On the distribution of non-rigid families in the moduli spaces

Abstract

This paper investigates the distribution of non-rigid families in a moduli space M of polarized projective manifolds for which the infinitesimal Torelli theorem holds. Guided by the analogy with unlikely intersection in Shimura varieties, we show that the image of any non-rigid classifying morphisms into M is contained in the Hodge locus as long as the derived Mumford-Tate group is Q-simple and the period map is generically finite. If moreover the period domain is not Hermitian of rank at least 2, then the Hodge locus can be replaced by a closed subscheme, which yields a finiteness theorem of geometric Bombieri-Lang type. Inspired by the Zilber-Pink conjecture, we also characterize the geometry of non-rigid locus by the specialness of bi-Hom schemes and the finiteness of "structurally-atypical" intersections.
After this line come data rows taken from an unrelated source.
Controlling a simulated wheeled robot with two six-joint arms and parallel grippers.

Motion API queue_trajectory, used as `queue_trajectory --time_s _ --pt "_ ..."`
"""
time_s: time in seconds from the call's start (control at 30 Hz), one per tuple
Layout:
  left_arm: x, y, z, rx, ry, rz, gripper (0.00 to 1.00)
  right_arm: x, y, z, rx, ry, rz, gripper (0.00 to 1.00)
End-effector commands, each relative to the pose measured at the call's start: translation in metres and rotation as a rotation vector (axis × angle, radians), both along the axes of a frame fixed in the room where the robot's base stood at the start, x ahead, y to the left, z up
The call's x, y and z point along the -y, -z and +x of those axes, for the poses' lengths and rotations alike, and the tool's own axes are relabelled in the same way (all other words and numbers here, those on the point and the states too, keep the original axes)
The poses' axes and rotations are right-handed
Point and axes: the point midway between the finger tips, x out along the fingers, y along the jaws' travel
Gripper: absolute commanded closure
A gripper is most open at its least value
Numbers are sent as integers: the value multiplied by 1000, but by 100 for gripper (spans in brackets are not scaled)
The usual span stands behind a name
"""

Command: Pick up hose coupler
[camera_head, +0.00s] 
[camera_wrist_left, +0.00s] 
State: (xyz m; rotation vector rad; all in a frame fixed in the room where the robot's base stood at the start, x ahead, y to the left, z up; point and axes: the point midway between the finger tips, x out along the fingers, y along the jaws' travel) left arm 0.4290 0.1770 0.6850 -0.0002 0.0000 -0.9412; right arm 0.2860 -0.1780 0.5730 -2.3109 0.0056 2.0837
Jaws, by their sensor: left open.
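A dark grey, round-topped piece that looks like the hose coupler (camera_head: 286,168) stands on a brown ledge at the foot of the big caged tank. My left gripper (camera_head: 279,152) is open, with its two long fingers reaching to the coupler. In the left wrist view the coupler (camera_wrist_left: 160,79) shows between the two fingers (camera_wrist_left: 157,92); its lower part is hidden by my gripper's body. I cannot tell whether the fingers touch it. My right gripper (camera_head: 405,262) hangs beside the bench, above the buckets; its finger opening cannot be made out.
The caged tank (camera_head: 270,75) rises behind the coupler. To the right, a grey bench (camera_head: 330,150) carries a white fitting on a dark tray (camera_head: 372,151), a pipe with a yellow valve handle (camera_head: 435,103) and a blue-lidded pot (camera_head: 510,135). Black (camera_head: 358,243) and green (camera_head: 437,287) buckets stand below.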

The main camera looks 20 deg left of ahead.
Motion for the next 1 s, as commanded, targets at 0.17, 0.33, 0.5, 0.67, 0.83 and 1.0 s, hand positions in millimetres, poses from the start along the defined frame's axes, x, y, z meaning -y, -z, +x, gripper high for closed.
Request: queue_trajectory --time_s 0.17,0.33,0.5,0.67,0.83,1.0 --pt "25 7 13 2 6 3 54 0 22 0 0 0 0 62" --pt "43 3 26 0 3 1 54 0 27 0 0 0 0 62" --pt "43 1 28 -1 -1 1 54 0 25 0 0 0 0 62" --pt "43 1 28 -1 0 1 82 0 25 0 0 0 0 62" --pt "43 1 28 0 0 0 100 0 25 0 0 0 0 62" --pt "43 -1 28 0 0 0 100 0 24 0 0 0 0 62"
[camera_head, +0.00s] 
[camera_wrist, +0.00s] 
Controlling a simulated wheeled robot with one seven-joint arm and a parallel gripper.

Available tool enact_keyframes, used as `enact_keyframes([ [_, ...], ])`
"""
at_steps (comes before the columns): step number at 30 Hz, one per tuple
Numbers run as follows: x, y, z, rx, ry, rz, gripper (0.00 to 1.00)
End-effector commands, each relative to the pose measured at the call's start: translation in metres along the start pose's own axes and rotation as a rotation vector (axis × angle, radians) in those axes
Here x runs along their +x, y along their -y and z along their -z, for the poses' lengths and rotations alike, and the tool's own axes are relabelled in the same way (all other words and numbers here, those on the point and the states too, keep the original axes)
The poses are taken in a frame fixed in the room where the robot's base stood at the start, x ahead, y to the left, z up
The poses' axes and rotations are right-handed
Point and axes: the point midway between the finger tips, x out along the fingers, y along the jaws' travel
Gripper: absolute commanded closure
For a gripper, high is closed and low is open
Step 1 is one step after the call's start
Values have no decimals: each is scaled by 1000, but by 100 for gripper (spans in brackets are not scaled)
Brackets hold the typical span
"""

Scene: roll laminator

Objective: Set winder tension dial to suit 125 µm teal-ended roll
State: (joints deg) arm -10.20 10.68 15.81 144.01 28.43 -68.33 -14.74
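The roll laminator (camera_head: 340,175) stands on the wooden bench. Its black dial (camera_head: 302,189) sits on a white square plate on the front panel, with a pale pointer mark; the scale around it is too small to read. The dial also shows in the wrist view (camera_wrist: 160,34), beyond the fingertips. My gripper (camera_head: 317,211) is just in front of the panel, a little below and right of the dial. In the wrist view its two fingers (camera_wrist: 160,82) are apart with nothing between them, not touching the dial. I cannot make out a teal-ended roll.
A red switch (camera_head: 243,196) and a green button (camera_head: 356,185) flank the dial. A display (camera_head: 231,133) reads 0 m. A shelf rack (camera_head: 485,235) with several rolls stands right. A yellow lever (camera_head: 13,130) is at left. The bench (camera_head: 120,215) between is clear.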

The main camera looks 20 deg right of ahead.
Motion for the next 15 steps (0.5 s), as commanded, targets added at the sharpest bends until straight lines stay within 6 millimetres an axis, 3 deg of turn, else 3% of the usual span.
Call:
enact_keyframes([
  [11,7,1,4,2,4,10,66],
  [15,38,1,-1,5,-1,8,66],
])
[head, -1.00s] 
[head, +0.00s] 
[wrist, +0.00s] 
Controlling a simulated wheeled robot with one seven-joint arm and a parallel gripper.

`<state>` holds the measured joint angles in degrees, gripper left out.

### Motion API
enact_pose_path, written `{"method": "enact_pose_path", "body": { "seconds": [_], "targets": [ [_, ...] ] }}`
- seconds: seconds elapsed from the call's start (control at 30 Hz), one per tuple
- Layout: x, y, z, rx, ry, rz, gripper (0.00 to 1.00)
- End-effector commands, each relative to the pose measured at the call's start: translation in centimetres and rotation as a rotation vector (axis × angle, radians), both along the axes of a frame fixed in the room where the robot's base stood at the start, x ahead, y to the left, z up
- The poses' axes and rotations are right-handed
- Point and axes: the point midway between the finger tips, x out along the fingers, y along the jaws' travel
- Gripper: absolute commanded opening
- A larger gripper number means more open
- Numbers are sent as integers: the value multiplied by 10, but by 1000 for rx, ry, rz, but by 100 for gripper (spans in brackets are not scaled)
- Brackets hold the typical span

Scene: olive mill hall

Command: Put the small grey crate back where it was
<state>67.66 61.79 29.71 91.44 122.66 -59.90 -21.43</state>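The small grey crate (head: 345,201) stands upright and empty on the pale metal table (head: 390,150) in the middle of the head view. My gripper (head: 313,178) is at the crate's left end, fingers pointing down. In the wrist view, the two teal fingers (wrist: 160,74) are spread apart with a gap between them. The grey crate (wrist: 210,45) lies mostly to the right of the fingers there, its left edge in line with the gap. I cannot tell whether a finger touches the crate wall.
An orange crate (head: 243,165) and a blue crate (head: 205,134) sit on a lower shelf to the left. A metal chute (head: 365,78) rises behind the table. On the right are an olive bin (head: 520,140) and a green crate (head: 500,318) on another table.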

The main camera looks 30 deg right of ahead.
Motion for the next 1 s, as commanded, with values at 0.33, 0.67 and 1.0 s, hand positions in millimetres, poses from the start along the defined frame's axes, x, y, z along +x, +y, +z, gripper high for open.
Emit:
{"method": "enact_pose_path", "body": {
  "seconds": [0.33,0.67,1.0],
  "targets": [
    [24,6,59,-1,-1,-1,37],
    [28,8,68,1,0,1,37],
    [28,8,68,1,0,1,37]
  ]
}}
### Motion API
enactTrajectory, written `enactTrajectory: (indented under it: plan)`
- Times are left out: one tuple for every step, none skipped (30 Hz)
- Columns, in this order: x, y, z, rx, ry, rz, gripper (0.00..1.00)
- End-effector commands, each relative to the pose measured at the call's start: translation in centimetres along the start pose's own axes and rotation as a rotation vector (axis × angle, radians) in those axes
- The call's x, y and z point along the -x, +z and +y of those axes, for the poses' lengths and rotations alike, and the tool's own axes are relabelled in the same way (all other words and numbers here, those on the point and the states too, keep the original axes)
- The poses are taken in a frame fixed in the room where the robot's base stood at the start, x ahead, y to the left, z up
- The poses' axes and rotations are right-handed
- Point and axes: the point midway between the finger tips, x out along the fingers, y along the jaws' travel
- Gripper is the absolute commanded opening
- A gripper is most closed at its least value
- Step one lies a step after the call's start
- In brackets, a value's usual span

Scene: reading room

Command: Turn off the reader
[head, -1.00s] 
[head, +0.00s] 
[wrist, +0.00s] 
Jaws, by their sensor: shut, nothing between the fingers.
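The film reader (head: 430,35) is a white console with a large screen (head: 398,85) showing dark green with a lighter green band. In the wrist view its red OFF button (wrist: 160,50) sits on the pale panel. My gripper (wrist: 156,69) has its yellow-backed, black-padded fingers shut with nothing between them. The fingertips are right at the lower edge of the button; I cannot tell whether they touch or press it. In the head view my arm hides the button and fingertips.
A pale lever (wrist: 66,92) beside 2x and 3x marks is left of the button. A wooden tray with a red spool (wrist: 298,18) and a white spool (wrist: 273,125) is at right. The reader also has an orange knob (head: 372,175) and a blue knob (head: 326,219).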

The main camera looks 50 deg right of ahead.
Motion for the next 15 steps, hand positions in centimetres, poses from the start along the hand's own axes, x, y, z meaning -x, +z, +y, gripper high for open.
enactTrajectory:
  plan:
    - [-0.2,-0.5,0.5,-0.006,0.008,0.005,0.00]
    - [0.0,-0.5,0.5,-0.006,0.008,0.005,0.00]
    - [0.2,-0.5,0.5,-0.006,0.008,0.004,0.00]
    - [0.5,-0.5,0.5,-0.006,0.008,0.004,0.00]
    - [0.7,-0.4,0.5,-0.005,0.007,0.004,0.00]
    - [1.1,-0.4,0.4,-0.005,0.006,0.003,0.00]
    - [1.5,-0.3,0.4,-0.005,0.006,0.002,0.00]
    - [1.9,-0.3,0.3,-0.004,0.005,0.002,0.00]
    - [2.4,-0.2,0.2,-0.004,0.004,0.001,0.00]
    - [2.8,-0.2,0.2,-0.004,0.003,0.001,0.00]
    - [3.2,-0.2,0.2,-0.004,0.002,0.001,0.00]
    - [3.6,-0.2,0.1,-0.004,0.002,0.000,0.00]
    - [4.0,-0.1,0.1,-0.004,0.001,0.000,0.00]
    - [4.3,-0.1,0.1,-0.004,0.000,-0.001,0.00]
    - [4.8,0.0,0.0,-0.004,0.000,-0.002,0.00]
Finally, we specialize to the moduli spaces of polarized Calabi-Yau manifolds, formulate an unobstructedness conjecture for non-rigid maps which implies the specialness of bi-Hom schemes, prove a geometric Andr\'e-Oort theorem describing the Zariski closure of non-rigid locus, and test the theory and the conjecture for the explicit Viehweg-Zuo family of Calabi--Yau quintics in P4.